A highly collimated ray of hope
Don't lose heart, because the best way to store data for a really long time is ironically the cheapest and the most widely available. Optical media such as CD, DVD, and Blu-ray discs happen to offer the most ideal long-term storage solution. Not only does this medium provide better resistance against loss of data integrity, it also strikes an ideal balance between cost and ease of storage/retrieval. However, which one of these should you use?
The ubiquitous DVD strikes an ideal balance between cost and ease of storage/retrieval
For starters, CDs are best avoided for two main reasons.

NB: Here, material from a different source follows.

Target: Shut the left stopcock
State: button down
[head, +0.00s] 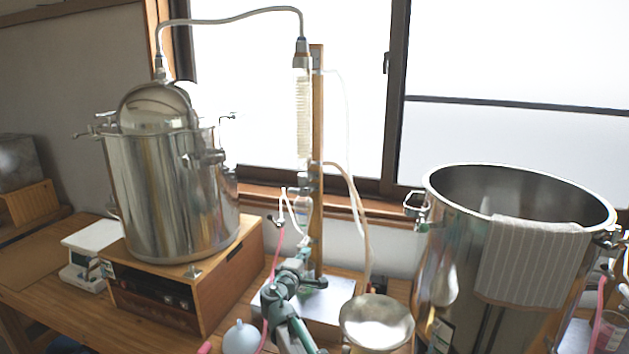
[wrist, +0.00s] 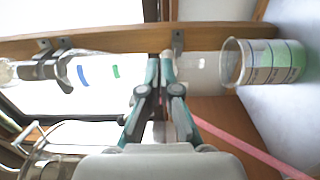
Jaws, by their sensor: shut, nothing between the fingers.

Firstly, if you want to archive a substantial amount of data, they end up being more expensive than either DVD or Blu-ray blanks. Secondly, the construction quality is considerably inferior to its successors, which makes them more susceptible to damage caused by mishandling and environmental factors. DVD and Blu-ray blanks, however, have the all-important recording and reflective layer sandwiched between two polycarbonate substrates. Unlike with CDs, an extra helping of plastic layer found in a DVD/Blu-ray makes it nearly impossible to scratch or oxidise the fragile, yet crucial reflective layer. That's one less way to ruin a disc.
Blu-ray or DVD?
The choice between DVD and Blu-ray entirely depends upon the volume of data that needs to be backed up. Apart from the obvious advantage of considerably higher data density, Blu-ray drives are significantly more scratch-resistant than DVDs, thanks to a special hard coating. However, Blu-ray blanks aren't exactly cheap, since they sell for anywhere between Rs 250 and 300 a pop. You're better off using DVDs for long term storage, if you simply want to stash and forget a few GB worth of data away for a long time.
Now that we know which medium to opt for, it's time to delve into the specifics. The unfortunate fact is that user-recordable DVD media will never possess the same longevity of retail-stamped DVDs, which use a significantly more durable metallic recording layer. This is solely due to the fact that DVD-Rs use organic dyes as the recording layer. Like all things organic, this cyanine-based dye tends to deteriorate due to environmental factors. However, higher quality DVD blanks from brands such as Verbatim and Taiyo Yuden employ proprietary Azo-based dyes that are more resistant to chemical degradation. In fact, the former brand can be found relatively easily on the street.
Blu-rays, however, trump DVDs in this department by incorporating a much more stable metallic recording layer. Having said that, one must also know that most modern Blu-ray blank media tend to use cheaper organic dyes to save manufacturing costs. So do your homework well before selecting blank optical media.
Optimising optical media for long-term storage
The most important factor deciding data integrity is the speed at which you burn optical discs. To burn an optical disc at higher speeds, the recording layers needs to have a thinner sputtering of organic dye. This translates into a recording surface that's fragile and more susceptible to degradation. It is therefore important to opt for blanks rated to burn at lower speeds, and write them at the lowest speed possible.
Moreover, disc rot, which is caused by the oxidation of the metallic reflective layer, tends to begin along the outer rim of the disc. It is therefore a bad idea to fill DVD or Blu-ray blanks up to the brim. Temperature and humidity also greatly affect disc integrity. It's good practice to keep discs in a dark, cool environment that's free from excess humidity levels. It pays to keep a few silica gel bags nearby to absorb moisture.
Sensitivity to UV light is another important factor to consider. Keeping recorded discs exposed to sunlight in transparent containers is a very bad idea. Make sure you stash them away in high quality CD sleeves or preferably in individual jewel cases. The discs should be kept upright to negate any chances of physical deformation under gravity. If you absolutely must use spindles for storage, stick to the smaller 10-disc ones. However, using airtight containers to hold these sleeves/jewel cases will do wonders for the longevity of your precious data.
DVD/Blu-ray manufacturers tend to claim anywhere between 30-100 years of life for their products, but that's best taken with a pinch of salt. That may be true in hermetically sealed labs, but it's best to err on the side of caution and replicate the data onto newer blank discs after every five years. This shouldn't be much of a problem since blank media is relatively cheap. It also makes sense to have three copies of your data (preferably using blanks from different brands), with at least one copy being stored somewhere safe and offsite, such as a fireproof bank locker.